* _What you are asked to do_
Search the material for "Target" and show all lines that contain it.

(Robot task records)
▬▬▬▬▬▬
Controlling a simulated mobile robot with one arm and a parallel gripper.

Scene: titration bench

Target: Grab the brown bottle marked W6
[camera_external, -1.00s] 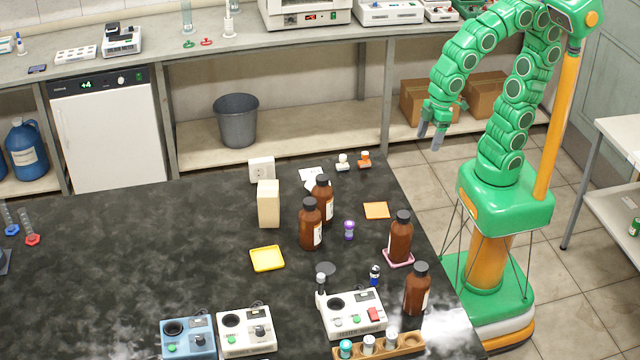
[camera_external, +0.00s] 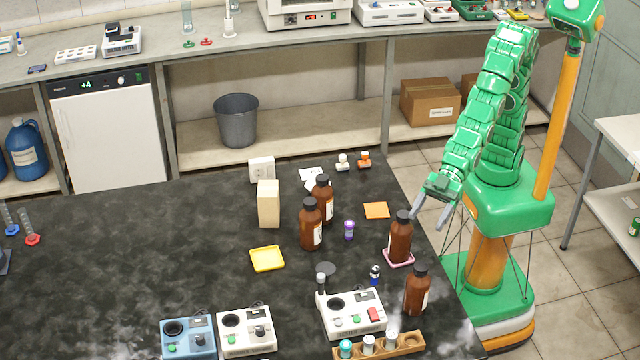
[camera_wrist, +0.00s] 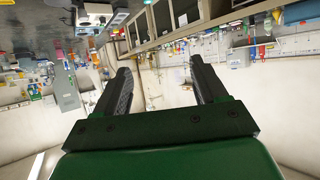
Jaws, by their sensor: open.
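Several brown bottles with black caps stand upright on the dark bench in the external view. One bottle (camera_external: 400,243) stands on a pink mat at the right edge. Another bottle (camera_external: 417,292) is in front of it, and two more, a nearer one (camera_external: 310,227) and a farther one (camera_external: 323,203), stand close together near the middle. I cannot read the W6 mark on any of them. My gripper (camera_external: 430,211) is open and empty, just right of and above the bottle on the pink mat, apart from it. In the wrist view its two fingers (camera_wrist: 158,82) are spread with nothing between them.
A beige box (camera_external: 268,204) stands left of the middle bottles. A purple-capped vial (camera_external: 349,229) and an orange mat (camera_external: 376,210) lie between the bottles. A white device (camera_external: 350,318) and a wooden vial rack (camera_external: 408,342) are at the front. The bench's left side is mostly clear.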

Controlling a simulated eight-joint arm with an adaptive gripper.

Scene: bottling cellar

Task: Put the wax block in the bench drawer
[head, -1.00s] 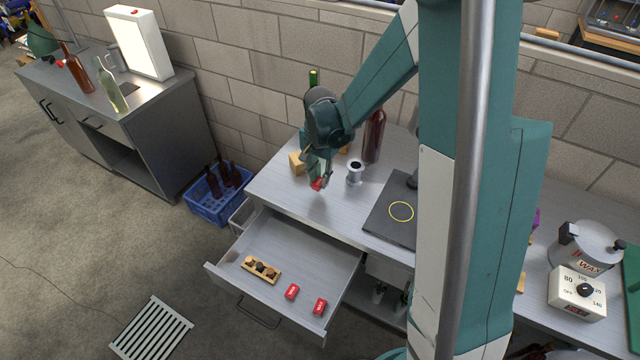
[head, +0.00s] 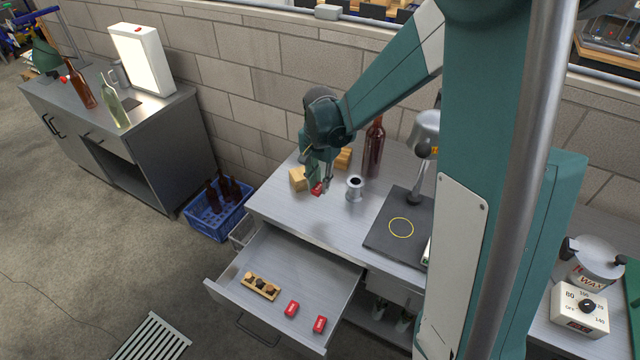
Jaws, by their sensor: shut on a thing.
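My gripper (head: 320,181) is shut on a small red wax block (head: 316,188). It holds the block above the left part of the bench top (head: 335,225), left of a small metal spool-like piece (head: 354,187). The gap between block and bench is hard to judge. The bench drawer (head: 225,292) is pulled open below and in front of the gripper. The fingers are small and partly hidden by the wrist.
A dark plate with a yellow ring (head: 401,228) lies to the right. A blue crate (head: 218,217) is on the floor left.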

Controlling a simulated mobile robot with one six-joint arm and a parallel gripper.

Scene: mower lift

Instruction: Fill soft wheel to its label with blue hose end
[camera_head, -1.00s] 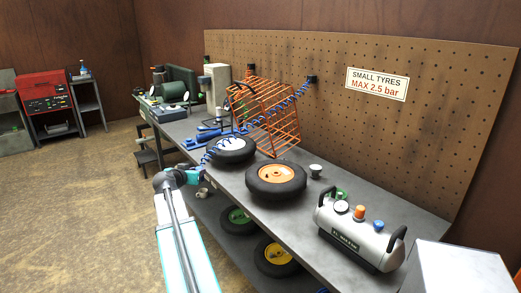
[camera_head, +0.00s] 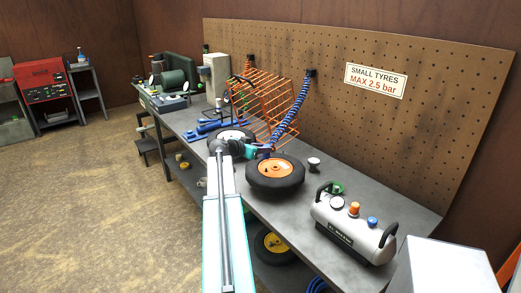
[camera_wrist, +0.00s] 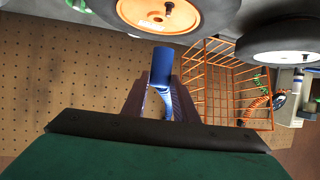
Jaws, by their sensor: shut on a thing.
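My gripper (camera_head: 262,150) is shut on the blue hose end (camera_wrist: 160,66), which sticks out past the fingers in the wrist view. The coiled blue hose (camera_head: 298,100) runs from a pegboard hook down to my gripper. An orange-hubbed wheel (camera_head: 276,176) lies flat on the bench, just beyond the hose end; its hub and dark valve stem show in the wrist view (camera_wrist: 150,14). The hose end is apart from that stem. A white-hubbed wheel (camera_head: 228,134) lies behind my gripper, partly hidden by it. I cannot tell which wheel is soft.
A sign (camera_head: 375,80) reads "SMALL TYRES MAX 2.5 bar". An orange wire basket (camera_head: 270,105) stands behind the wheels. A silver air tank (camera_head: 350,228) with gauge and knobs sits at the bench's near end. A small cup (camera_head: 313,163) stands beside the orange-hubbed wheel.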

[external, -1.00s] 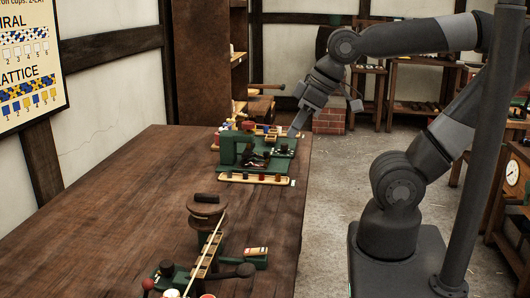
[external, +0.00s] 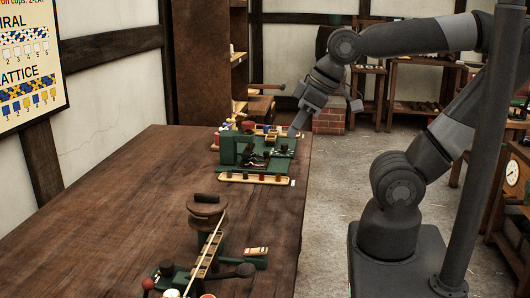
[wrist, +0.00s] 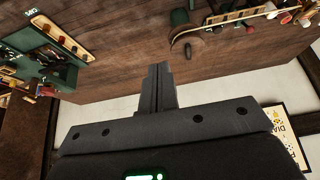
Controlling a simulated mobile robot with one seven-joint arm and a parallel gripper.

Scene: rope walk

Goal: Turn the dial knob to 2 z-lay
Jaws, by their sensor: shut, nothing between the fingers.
▬▬▬▬▬▬
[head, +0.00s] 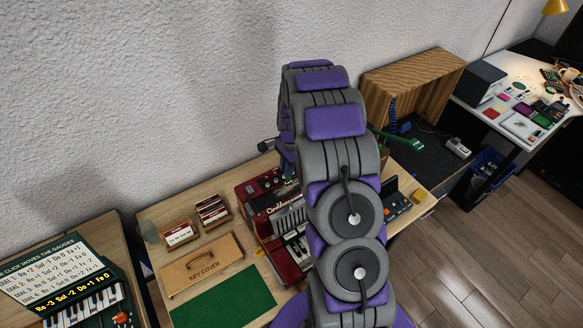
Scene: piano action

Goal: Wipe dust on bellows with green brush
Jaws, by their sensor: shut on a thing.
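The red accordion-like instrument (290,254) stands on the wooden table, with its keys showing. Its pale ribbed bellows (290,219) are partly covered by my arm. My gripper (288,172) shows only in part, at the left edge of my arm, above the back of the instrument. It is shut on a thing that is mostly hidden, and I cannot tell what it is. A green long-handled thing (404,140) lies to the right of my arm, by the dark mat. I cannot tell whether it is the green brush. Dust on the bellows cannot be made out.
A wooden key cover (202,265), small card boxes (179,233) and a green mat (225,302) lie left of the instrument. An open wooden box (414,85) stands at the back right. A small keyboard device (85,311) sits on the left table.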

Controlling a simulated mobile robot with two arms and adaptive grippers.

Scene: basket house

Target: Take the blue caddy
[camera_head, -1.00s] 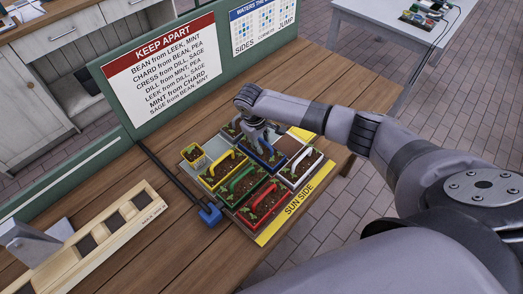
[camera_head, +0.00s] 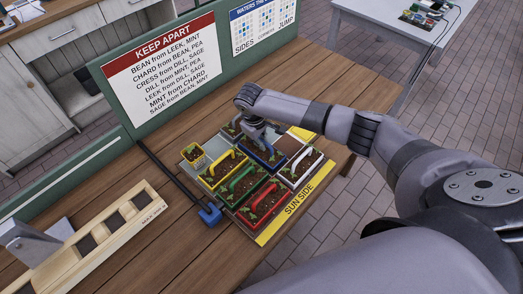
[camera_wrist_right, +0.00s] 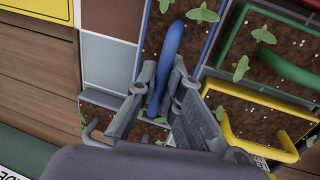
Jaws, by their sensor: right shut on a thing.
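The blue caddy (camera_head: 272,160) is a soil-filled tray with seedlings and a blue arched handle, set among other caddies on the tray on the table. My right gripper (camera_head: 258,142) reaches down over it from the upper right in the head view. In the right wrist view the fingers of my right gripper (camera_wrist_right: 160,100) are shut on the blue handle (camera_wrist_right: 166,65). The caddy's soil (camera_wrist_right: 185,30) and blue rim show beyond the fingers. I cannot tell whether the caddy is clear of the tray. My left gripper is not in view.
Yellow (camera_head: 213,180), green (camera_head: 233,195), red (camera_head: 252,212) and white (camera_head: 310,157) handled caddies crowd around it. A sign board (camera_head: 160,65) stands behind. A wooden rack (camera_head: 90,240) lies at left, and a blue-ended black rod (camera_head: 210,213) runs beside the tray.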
▬▬▬▬▬▬
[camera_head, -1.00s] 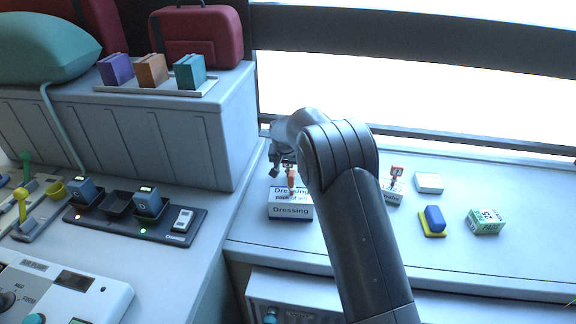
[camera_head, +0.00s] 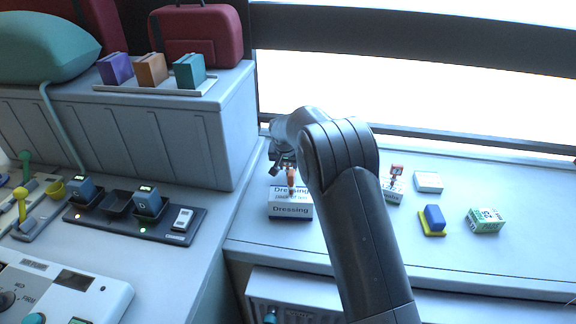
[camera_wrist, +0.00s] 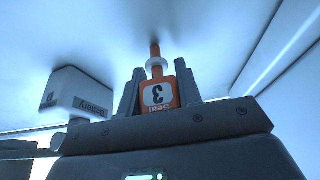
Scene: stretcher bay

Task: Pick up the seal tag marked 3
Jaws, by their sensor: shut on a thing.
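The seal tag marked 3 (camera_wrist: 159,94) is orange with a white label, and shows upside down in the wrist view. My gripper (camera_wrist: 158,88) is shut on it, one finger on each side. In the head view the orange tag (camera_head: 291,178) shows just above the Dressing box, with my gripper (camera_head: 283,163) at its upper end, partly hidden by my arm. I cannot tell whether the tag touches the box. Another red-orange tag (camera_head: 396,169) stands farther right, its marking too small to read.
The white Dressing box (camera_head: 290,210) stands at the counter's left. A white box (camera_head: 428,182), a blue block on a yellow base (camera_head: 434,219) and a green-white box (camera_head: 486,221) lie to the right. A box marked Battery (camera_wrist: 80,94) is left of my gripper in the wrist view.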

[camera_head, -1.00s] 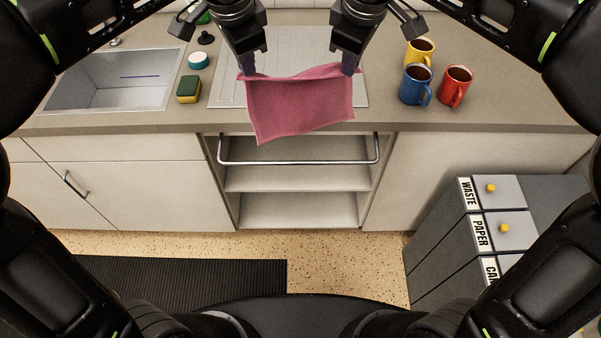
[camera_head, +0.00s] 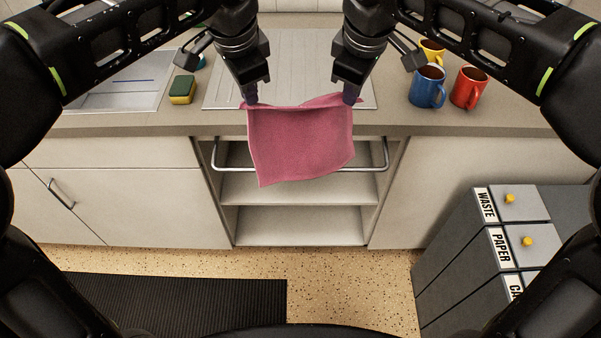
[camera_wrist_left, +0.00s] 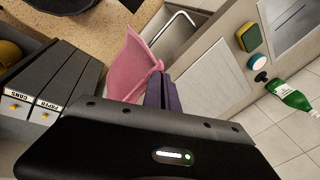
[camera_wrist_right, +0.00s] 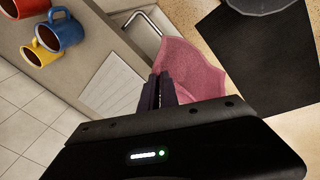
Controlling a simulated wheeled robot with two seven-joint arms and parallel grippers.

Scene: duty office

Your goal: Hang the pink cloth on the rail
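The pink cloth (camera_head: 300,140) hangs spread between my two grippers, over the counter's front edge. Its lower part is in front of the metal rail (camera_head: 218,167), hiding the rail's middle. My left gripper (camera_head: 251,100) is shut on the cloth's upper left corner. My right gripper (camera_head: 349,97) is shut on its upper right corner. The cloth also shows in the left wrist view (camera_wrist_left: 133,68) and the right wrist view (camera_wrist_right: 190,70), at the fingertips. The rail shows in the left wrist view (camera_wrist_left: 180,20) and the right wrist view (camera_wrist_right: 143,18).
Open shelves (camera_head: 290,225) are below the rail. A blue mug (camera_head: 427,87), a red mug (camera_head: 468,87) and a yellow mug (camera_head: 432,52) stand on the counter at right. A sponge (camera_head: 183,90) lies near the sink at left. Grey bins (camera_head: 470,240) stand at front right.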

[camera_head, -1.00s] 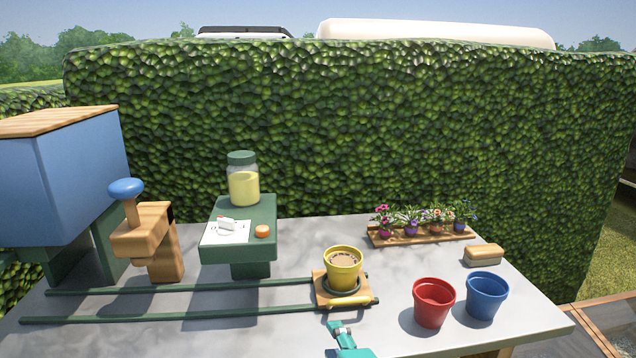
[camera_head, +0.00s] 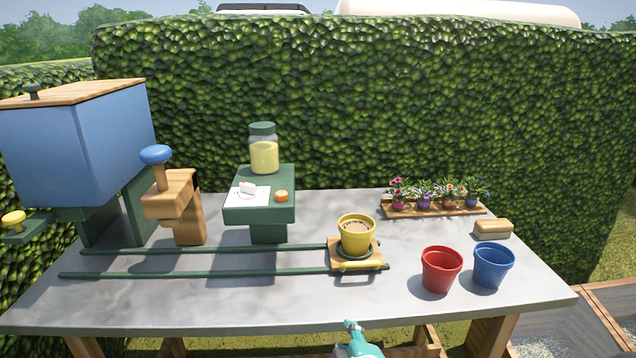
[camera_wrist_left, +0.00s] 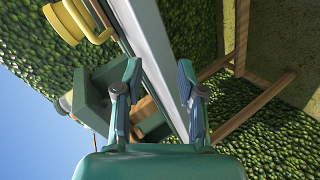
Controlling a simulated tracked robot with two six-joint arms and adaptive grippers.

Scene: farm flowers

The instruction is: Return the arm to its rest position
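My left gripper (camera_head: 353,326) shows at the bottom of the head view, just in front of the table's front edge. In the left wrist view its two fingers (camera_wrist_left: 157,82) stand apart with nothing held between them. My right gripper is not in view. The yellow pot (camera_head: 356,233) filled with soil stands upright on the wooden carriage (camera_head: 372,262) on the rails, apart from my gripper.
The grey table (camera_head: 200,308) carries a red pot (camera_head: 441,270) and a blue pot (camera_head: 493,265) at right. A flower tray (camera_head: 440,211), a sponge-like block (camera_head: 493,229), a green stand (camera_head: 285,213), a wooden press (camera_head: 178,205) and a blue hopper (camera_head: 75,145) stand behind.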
▬▬▬▬▬▬
* _Completed exercise_
Target: Grab the brown bottle marked W6
Target: Take the blue caddy

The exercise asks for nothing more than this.